After his move to the United States in 1920 Gorky combined elements of his Armenian homeland with elements from Post-Impressionism, Analytic Cubism and Surrealism to produce a unique form of expression that would pave the way for the seismic shift of the New York School. His synthesis of modernism's many inventions, combined with his passionate embrace of nature, created a new vision for painting that would inform the work of his fellow artists of the 1940s and 1950s, from Willem de Kooning to Clyfford Still. In the late 1930s, Gorky, having already assimilated the pictorial innovations of Cézanne, Picasso, Kandinsky, Miro and the surrealists, embarked on a new territory. Critic Donald Kuspit wrote in his 1998 essay Arshile Gorky in the Thirties, that in works from this period we see the beginning of this pure, autonomous, highly fluid, unpredictable line which begins in nature and ends in pure expression.
Traces of cubist still life can be glimpsed in Gorky's paintings of the 1930s, including the present work, where certain recognizable forms are vaguely identifiable amid the composition. But surrealist imagery gave the crucial impetus for the expression of Gorky's "living dream"—an intriguing hybrid imagery of description, memory and pure abstraction. Influenced by Joan Miró, Gorky integrates figure and ground, expressing his sense of fantasy in abstracted forms that exist as a cosmos amid a vast expanse. Unlike Miró, however, Gorky's shapes remain relatively flat without any sense of modeling or spatial illusionism.
Gorky's late preoccupation with his Armenian origins, visible in the published letters of his last decade, prompted many iconographical interpretations of the new painterly forms that he established in the late 1930s. His insistence of "going beyond realism" can be seen in his letter of 1939: "Art is more than mere chronicle. It must mirror the intellect and the emotion, for anyone, even a commercial artist or illustrator, can portray realism. The mind's eye in its infinity of radiations and not optical vision of necessity holds the key to truth. It is left for the artist to forge the new metal, to resurrect his ancient role as the uncoverer and interpreter, but never the recorder, of life's secrets" (A. Gorky quoted in ibid, p. 79).
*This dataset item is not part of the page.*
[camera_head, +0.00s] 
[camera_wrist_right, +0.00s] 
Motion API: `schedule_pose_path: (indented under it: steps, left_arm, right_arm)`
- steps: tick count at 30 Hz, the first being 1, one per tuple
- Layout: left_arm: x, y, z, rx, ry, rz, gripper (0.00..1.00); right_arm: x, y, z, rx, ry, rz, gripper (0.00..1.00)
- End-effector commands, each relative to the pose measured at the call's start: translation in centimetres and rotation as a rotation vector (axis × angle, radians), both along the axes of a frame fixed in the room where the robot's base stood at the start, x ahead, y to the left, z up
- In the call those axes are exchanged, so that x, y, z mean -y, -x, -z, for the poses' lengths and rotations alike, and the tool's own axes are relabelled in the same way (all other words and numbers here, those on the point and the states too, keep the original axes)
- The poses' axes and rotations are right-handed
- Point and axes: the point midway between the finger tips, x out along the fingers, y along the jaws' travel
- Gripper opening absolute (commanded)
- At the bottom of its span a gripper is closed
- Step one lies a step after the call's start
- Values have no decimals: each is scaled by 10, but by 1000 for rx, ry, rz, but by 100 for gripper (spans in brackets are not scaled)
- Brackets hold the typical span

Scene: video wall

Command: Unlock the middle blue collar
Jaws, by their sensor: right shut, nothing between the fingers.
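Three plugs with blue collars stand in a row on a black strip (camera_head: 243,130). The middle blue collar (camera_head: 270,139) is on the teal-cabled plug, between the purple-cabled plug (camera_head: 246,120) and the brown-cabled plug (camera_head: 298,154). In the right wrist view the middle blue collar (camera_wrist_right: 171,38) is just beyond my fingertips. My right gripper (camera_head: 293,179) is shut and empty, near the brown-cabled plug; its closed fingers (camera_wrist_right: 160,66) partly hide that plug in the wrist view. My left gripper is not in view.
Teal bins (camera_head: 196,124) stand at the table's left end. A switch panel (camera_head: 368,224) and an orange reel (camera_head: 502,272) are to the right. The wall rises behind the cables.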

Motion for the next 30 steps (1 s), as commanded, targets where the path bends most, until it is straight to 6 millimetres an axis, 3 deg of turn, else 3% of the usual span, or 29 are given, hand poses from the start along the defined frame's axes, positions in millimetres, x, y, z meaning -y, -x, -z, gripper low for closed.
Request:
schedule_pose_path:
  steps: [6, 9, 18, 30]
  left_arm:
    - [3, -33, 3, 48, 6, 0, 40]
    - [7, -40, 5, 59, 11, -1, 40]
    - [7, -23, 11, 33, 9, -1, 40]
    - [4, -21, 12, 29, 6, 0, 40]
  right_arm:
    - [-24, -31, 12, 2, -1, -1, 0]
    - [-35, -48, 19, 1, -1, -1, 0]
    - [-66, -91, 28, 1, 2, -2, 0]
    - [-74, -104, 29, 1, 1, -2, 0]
Writing for a catalogue of Gorky's works in 1945, surrealist writer André Breton succinctly described the ambiguity of the painter's unique hybrid forms: "By 'hybrids' I mean the resultants provoked in an observer contemplating a natural spectacle with extreme concentration, the resultants being a combination of the spectacle and a flux of childhood and other memories, and the observer being gifted to a rare degree with the grace of emotion" (A. Breton, "The Eye-Spring: Arshile Gorky," Arshile Gorky, exh. cat., Julien Levy Gallery, New York, 1945).
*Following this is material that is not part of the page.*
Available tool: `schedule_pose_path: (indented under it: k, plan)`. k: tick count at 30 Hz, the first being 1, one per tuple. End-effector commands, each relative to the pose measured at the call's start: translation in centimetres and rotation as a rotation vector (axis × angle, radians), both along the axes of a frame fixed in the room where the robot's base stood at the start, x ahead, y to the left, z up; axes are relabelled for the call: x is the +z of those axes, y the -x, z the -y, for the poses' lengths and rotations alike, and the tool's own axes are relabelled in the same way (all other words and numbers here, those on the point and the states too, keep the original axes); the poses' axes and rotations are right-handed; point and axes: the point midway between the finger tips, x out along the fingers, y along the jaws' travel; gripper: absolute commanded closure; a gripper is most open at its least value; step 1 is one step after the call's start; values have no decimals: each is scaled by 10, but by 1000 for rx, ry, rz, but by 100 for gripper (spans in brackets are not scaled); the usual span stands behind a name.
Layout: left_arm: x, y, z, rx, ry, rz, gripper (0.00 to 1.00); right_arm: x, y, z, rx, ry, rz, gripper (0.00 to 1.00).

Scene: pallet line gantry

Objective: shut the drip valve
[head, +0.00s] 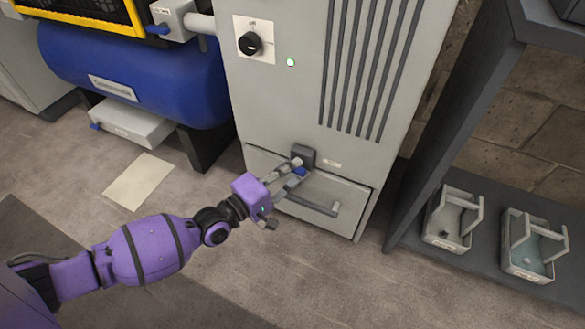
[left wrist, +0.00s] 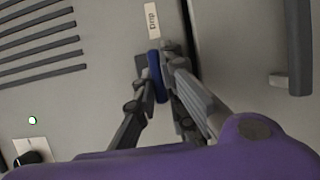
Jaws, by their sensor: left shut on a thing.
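The drip valve (head: 303,154) is a dark grey block with a blue handle, low on the front of the grey cabinet, just above a drawer. Its blue handle (left wrist: 154,75) shows in the left wrist view, between the fingers, below a label reading "Drip". My left gripper (head: 298,171) is shut on this blue handle. In the left wrist view the gripper (left wrist: 158,80) has one finger on each side of the handle. The fingers partly hide the valve, so the handle's exact angle is hard to tell. My right gripper is not in view.
The grey cabinet (head: 285,95) carries a black knob (head: 250,43). A drawer with a bar handle (head: 310,203) lies just below the valve. A blue tank (head: 140,80) stands left. A dark rack with two trays (head: 452,219) stands right.

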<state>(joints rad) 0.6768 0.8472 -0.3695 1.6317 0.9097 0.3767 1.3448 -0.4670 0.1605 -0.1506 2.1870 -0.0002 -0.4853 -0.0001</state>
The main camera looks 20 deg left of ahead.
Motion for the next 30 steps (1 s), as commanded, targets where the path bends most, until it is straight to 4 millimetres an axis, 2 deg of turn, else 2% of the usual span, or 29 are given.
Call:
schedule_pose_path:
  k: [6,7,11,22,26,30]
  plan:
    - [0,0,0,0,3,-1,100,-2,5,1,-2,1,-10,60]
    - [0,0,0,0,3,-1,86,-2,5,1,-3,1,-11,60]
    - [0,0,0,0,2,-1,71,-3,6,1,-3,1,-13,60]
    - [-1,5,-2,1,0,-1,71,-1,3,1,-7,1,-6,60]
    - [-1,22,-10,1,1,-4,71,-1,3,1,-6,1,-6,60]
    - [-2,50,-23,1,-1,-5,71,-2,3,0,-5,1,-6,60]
After his move to the United States in 1920 Gorky combined elements of his Armenian homeland with elements from Post-Impressionism, Analytic Cubism and Surrealism to produce a unique form of expression that would pave the way for the seismic shift of the New York School. His synthesis of modernism's many inventions, combined with his passionate embrace of nature, created a new vision for painting that would inform the work of his fellow artists of the 1940s and 1950s, from Willem de Kooning to Clyfford Still. In the late 1930s, Gorky, having already assimilated the pictorial innovations of Cézanne, Picasso, Kandinsky, Miro and the surrealists, embarked on a new territory. Critic Donald Kuspit wrote in his 1998 essay Arshile Gorky in the Thirties, that in works from this period we see the beginning of this pure, autonomous, highly fluid, unpredictable line which begins in nature and ends in pure expression.
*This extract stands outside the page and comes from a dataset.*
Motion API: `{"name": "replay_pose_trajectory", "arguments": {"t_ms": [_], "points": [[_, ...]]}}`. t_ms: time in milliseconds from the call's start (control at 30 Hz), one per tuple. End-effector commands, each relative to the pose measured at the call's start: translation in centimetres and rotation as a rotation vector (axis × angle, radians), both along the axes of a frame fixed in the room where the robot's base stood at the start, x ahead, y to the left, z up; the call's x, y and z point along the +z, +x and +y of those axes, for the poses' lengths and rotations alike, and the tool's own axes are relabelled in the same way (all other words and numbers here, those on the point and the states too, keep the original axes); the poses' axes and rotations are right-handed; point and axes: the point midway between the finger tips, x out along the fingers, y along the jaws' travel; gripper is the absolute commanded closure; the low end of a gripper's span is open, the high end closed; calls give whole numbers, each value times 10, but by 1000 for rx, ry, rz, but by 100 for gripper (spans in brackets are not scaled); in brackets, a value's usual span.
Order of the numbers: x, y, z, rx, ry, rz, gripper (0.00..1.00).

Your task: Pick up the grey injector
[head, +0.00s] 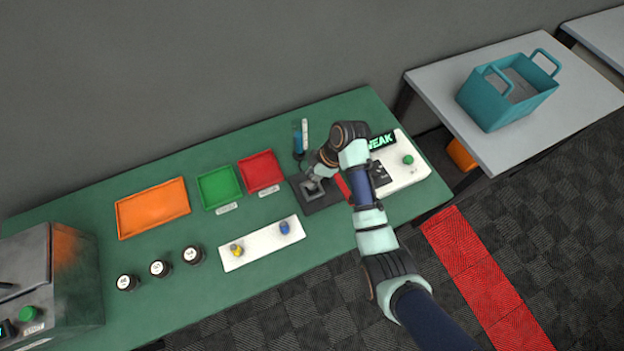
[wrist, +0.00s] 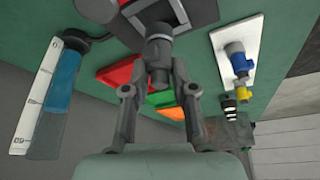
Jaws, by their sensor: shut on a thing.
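The grey injector (wrist: 158,48) is a short dark grey cylinder between my fingertips in the wrist view. My gripper (wrist: 160,76) is shut on it. In the head view my gripper (head: 314,179) is low over the dark grey square fixture (head: 322,205), and the arm and fingers mostly hide the injector. The fixture also shows behind the injector in the wrist view (wrist: 205,12). I cannot tell whether the injector touches the fixture.
A white rack (head: 262,251) holds a yellow injector (head: 236,250) and a blue injector (head: 285,227). Red (head: 262,186), green (head: 216,205) and orange (head: 152,231) trays lie left. A white tester with a "WEAK" display (head: 381,141) stands right. A blue-and-white tool (head: 298,143) stands behind.

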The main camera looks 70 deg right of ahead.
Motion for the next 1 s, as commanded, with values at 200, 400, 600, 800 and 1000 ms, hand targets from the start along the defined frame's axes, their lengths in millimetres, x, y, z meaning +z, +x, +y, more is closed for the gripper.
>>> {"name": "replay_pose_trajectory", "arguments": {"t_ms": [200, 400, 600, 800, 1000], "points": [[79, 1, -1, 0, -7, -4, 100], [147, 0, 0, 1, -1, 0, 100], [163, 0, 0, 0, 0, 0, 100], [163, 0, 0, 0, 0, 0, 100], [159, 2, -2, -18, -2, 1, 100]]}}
Traces of cubist still life can be glimpsed in Gorky's paintings of the 1930s, including the present work, where certain recognizable forms are vaguely identifiable amid the composition. But surrealist imagery gave the crucial impetus for the expression of Gorky's "living dream"—an intriguing hybrid imagery of description, memory and pure abstraction. Influenced by Joan Miró, Gorky integrates figure and ground, expressing his sense of fantasy in abstracted forms that exist as a cosmos amid a vast expanse. Unlike Miró, however, Gorky's shapes remain relatively flat without any sense of modeling or spatial illusionism.
Gorky's late preoccupation with his Armenian origins, visible in the published letters of his last decade, prompted many iconographical interpretations of the new painterly forms that he established in the late 1930s. His insistence of "going beyond realism" can be seen in his letter of 1939: "Art is more than mere chronicle. It must mirror the intellect and the emotion, for anyone, even a commercial artist or illustrator, can portray realism. The mind's eye in its infinity of radiations and not optical vision of necessity holds the key to truth. It is left for the artist to forge the new metal, to resurrect his ancient role as the uncoverer and interpreter, but never the recorder, of life's secrets" (A. Gorky quoted in ibid, p. 79).
Writing for a catalogue of Gorky's works in 1945, surrealist writer André Breton succinctly described the ambiguity of the painter's unique hybrid forms: "By 'hybrids' I mean the resultants provoked in an observer contemplating a natural spectacle with extreme concentration, the resultants being a combination of the spectacle and a flux of childhood and other memories, and the observer being gifted to a rare degree with the grace of emotion" (A. Breton, "The Eye-Spring: Arshile Gorky," Arshile Gorky, exh. cat., Julien Levy Gallery, New York, 1945).